Delightful is the word that comes to our mind when describing Marc Thee of Marc-Michaels. We think you’ll agree it applies to his stunning luxury interior design work and product design, as well as his personal musings.
-What do you attribute the success of your firm to? If you could choose a daily inspiration, what would that be?The collaboration amongst many individuals in our firm is why I believe we are successful. Our firm really takes advantage of collaboration of thought. Not one idea is ever considered “the best idea”…we all discuss our ideas around the table and the things we learn from one another always amazes me. My design staff is my inspiration.
-How does your client’s personality and travels play into your design aesthetic? Conversely, how do you blend in your travel experiences in to compliment the interiors?
Well-traveled clients are well-exposed clients, so it definitely raises the bar for us. They’ve seen it all! It can make us dig harder into our bag of tricks because they want something they haven’t seen before.
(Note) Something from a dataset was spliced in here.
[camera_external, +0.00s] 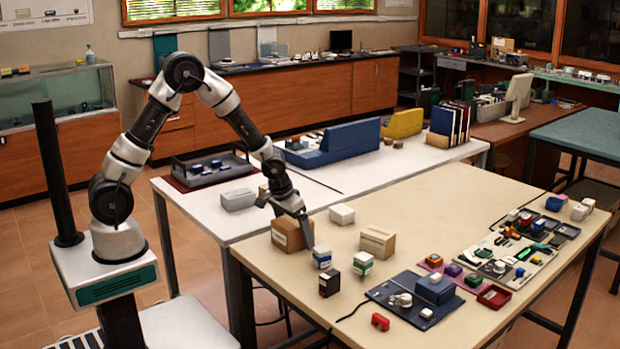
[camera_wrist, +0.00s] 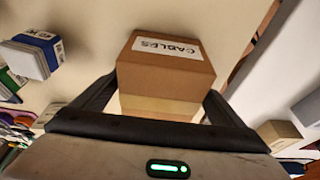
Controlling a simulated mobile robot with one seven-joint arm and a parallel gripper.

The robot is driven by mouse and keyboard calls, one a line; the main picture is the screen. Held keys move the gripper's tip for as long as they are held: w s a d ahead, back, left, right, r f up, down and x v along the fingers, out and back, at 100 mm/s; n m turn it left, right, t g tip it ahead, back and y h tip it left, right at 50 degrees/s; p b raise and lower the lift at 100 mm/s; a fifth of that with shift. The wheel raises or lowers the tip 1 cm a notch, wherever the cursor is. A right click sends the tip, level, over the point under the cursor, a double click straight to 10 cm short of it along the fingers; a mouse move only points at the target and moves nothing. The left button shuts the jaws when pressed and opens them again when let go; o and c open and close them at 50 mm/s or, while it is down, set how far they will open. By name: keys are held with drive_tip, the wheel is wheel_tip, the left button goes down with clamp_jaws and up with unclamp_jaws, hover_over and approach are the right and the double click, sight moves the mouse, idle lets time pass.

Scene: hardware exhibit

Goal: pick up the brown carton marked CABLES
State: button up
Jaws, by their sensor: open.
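The brown carton marked CABLES (camera_external: 287,236) sits on the near left part of the beige table. In the wrist view the carton (camera_wrist: 166,62) is in the middle, its white label upside down. My gripper (camera_external: 288,222) is low over the carton, with one dark finger in front of its right side. In the wrist view my gripper (camera_wrist: 160,90) is open, with a finger on each side of the carton's lower part. I cannot tell whether either finger touches it.
A small blue-and-white box (camera_external: 322,257) stands close to the right of the carton. A dark box (camera_external: 329,282), a green-and-white box (camera_external: 363,263) and a tan carton (camera_external: 377,241) are near. A white box (camera_external: 342,214) sits behind. The beige table's (camera_external: 440,217) middle is clear.

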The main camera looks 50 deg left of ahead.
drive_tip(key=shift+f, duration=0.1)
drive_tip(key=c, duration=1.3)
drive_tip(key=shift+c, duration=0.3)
Every trip I take to a hotel, restaurant, an office visit or retail store, I am inspired by the surrounding details. I’m inspired by the good, the bad, and the ugly; but especially the extraordinary.
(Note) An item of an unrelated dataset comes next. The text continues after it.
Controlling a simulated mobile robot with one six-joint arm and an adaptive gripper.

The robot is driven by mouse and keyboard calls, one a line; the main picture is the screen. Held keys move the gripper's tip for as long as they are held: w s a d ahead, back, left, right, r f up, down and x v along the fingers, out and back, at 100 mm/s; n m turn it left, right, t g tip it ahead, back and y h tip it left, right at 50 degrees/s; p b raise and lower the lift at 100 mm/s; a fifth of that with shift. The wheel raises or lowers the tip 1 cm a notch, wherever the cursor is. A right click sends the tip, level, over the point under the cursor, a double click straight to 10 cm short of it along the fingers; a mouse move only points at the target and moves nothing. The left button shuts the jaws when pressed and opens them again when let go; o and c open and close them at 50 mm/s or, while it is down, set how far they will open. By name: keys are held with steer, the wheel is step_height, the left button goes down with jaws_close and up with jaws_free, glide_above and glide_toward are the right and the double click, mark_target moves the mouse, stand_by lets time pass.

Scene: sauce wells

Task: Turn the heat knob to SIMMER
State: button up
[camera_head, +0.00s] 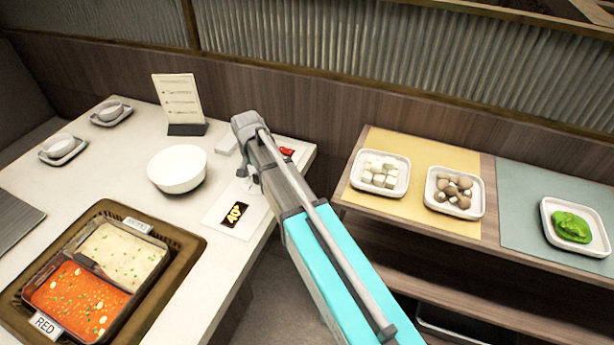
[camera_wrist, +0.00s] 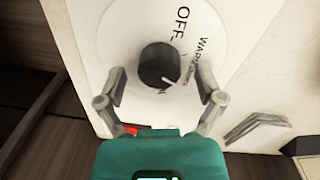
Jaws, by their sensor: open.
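The heat knob (camera_wrist: 158,65) is black and round with a white pointer line, on a white dial (camera_wrist: 118,35) marked OFF and WARM. The pointer slants toward the lower right in the wrist view, past the WARM side. Other dial lettering is partly hidden or too small to read, and I cannot make out SIMMER. My gripper (camera_wrist: 160,74) is open, with one finger on each side of the knob and visible gaps between. In the head view my gripper (camera_head: 248,180) is small at the panel (camera_head: 222,205), and the knob cannot be made out.
A display (camera_head: 236,214) reads about 40. A two-part pot (camera_head: 62,262) with pale and red broth sits front left. A white bowl (camera_head: 177,169), a menu stand (camera_head: 180,100) and a small red item (camera_head: 287,151) are nearby. A side shelf (camera_head: 488,200) holds food plates at right.

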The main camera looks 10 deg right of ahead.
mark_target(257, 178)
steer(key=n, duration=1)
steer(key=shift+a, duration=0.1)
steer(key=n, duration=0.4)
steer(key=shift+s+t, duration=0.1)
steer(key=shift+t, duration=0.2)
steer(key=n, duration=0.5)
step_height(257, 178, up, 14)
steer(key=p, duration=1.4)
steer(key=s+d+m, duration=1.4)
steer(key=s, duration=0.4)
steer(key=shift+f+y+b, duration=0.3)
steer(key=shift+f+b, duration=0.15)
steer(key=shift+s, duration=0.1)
-Since you commute between Miami and San Francisco, how do you share the influence of each stunning city? They are both cities with immense culture, architecture, food, and yet, very different topography. Are there any particular experiences you gain from each?
Our resort work is very influenced by my residing in Miami…easy breezy and comfortable. That water-inspired vacation feeling you get sitting in Miami is the perfect way to immense yourself in design that makes the homes we design feel like the owner is on vacation. Miami however can have the opposite effect on me as well. Miami is often not relaxing but in turn more energizing and outdoorsy. It’s colorful and bright and we design some pretty fun spaces there.
-San Francisco is the polar opposite; the skies can be grey, foggy and windy. I get inspired to create an interior that’s calm and relaxing on a grey day when I’m in San Francisco. Urban concrete cities nurture an innate ability to keep your spaces nap-ready.
Speaking of travel, when designing a yacht interior, what are the challenges that you don’t experience in a residential project on land?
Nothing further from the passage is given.